▶ TASK PROMPT: Take each line containing the word "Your" and copy it.

▶ ITEMS:
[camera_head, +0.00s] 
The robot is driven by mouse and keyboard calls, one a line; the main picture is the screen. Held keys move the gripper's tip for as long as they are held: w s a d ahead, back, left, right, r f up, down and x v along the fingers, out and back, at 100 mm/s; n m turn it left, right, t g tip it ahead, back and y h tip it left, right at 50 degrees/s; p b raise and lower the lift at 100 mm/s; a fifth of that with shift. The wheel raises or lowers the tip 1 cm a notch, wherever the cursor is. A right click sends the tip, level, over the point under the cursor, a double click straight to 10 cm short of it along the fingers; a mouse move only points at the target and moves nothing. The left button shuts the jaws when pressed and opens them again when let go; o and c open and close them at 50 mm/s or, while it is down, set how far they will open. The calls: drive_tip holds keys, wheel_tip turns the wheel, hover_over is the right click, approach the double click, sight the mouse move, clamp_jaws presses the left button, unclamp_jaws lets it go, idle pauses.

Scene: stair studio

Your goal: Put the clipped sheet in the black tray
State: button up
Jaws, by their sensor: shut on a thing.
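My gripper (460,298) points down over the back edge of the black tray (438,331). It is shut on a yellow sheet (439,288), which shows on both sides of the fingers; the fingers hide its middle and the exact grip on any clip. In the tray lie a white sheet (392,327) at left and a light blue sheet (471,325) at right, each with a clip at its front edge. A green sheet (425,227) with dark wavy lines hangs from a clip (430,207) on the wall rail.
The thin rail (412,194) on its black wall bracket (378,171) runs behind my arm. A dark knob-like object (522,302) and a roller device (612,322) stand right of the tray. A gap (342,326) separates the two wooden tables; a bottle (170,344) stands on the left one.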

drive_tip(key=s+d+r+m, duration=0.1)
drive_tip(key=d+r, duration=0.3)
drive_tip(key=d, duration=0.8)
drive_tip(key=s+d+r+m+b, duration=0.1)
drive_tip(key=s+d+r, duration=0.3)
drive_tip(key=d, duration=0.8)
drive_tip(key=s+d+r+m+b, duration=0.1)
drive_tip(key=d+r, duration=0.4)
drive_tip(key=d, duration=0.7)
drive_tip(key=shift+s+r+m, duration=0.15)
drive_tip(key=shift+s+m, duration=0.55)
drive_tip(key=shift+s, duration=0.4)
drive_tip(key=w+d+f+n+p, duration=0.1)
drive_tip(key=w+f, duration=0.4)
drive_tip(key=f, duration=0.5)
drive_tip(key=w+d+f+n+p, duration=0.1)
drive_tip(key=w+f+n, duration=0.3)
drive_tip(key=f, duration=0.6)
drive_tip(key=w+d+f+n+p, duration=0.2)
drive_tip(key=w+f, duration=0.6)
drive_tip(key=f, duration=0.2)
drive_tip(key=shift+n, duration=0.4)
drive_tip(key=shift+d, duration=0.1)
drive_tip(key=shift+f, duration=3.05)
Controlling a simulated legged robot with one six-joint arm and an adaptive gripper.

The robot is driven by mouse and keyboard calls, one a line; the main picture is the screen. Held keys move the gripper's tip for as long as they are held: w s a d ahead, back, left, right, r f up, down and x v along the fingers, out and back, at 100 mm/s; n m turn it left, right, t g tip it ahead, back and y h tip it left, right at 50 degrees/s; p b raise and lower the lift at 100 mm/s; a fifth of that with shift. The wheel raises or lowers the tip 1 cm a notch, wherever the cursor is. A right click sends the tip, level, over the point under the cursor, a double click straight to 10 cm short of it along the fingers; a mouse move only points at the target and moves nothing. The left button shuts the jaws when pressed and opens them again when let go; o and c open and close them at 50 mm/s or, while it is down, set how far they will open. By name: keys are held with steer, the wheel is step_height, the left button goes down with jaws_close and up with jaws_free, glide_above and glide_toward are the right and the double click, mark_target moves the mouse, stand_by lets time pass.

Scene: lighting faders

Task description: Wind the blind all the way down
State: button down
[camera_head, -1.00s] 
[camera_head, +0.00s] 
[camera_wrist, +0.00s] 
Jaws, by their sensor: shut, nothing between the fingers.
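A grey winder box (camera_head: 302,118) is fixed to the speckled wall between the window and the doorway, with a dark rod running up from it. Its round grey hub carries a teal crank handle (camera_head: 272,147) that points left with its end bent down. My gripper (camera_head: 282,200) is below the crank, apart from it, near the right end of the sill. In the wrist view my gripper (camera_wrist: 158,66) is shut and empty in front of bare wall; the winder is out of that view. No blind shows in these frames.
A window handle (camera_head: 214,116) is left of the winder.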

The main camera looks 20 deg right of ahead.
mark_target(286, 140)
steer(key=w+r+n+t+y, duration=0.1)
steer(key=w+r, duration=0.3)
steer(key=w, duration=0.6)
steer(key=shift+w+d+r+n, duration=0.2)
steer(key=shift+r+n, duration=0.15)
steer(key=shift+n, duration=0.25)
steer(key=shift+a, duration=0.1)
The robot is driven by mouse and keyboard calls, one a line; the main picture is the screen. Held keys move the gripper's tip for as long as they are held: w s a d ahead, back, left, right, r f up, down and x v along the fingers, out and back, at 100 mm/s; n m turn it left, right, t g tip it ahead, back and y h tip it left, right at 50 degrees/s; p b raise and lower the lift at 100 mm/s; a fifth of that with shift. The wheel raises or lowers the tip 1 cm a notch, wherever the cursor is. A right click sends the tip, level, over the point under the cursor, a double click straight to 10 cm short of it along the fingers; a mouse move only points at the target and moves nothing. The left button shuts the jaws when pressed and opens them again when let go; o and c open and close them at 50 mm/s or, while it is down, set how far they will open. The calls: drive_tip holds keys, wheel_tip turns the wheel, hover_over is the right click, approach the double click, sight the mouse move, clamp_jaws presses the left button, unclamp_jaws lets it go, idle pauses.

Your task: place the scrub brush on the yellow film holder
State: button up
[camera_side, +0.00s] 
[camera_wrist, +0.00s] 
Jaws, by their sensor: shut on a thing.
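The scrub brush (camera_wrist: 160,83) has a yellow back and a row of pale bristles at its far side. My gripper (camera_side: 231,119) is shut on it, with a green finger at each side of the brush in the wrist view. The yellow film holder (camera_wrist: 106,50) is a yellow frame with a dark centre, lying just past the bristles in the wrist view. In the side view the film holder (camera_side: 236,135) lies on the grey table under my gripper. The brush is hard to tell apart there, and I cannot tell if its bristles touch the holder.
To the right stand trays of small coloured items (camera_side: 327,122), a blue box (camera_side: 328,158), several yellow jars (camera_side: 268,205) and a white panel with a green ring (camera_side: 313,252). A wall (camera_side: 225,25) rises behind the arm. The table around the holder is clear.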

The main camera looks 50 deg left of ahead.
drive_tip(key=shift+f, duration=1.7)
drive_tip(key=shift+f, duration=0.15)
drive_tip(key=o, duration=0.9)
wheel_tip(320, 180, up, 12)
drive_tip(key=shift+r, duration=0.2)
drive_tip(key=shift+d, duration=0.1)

▶ FULL SOLUTION:
Your goal: Put the clipped sheet in the black tray
Your task: place the scrub brush on the yellow film holder

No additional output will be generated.